WORK TO COMPLETE → Quote exactly the lines between the line containing "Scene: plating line" and the line containing "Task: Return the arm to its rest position", counting those two lines as part of the range. Leave the rest out.

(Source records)
=======

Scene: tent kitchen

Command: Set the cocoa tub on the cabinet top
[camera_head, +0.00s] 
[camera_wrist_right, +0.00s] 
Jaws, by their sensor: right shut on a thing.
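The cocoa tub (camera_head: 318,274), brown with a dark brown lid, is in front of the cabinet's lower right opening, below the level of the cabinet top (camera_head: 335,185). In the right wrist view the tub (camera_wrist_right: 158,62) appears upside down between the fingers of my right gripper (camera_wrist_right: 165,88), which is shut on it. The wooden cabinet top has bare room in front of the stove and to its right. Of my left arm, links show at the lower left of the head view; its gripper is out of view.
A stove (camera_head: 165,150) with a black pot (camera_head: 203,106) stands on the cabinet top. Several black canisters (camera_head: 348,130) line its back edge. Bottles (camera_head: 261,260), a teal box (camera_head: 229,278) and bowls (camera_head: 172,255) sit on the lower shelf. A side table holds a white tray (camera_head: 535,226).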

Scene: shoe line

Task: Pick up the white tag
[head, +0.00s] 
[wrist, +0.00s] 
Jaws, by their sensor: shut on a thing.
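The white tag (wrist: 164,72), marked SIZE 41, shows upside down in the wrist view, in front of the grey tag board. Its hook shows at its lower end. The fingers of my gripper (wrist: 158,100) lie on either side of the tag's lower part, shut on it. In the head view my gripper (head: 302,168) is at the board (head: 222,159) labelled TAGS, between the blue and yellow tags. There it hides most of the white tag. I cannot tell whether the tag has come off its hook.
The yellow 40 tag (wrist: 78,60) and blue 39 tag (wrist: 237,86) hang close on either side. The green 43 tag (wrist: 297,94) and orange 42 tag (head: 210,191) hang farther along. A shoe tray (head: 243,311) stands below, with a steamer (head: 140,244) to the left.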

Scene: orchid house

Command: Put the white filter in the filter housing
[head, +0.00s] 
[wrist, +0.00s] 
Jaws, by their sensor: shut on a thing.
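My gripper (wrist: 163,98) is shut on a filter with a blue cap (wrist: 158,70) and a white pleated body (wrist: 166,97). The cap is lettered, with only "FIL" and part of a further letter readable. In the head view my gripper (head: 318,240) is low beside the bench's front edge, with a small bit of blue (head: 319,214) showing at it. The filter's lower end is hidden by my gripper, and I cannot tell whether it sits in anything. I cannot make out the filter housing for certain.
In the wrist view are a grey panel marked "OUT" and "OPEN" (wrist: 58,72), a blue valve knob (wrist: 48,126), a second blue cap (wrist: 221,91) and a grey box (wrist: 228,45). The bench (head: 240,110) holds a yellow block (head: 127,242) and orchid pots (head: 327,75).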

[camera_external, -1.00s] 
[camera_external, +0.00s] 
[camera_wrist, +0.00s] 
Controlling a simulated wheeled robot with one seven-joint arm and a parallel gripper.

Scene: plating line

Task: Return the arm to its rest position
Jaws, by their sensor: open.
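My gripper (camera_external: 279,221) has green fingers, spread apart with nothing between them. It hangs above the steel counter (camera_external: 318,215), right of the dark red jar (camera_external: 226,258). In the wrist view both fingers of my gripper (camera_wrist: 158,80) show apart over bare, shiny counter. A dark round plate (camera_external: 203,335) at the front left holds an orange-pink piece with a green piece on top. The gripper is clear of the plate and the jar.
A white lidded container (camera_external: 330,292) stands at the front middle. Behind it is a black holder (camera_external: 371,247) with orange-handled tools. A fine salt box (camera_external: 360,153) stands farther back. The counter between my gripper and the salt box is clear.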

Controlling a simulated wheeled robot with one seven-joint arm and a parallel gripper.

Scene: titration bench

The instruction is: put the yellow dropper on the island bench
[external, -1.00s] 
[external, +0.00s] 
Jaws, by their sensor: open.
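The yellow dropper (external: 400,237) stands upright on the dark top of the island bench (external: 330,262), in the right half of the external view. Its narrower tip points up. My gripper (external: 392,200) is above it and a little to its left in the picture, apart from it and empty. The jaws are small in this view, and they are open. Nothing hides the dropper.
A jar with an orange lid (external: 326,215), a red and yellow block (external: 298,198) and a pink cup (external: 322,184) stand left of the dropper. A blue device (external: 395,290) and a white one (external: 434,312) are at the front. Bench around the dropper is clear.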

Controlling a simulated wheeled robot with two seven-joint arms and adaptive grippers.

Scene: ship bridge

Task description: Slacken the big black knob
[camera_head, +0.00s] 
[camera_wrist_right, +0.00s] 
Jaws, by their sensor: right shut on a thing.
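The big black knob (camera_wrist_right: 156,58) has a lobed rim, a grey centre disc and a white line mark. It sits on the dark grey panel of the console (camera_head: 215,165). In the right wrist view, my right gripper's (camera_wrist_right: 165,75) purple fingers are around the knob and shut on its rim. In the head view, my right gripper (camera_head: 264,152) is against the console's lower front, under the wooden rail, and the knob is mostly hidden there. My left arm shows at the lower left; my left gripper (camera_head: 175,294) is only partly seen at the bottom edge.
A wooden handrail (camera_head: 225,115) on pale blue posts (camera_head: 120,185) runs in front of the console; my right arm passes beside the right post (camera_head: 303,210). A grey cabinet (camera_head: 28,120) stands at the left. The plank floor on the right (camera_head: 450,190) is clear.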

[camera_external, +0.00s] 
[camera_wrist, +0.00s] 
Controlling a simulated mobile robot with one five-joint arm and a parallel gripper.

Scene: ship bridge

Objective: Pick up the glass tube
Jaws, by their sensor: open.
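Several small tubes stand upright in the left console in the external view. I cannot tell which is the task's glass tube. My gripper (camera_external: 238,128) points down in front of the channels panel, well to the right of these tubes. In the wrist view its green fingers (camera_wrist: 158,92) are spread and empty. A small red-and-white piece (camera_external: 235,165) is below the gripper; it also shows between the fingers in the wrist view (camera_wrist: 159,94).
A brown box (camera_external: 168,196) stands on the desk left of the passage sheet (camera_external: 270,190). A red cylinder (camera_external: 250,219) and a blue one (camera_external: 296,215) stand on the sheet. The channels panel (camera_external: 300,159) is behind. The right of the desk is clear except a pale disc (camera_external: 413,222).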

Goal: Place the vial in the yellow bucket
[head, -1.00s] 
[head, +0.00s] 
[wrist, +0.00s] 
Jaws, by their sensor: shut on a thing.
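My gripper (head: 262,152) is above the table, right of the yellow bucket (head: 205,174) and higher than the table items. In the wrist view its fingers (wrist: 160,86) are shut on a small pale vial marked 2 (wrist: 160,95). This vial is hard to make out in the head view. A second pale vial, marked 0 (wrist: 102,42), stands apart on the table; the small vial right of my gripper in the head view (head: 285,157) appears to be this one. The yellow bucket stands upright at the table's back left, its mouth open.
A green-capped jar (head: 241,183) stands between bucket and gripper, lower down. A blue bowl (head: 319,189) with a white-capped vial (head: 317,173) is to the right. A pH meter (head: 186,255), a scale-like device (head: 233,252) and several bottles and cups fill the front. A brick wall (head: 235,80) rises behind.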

=======

RESPONSE TO THE TASK →
Scene: plating line

Task: Return the arm to its rest position

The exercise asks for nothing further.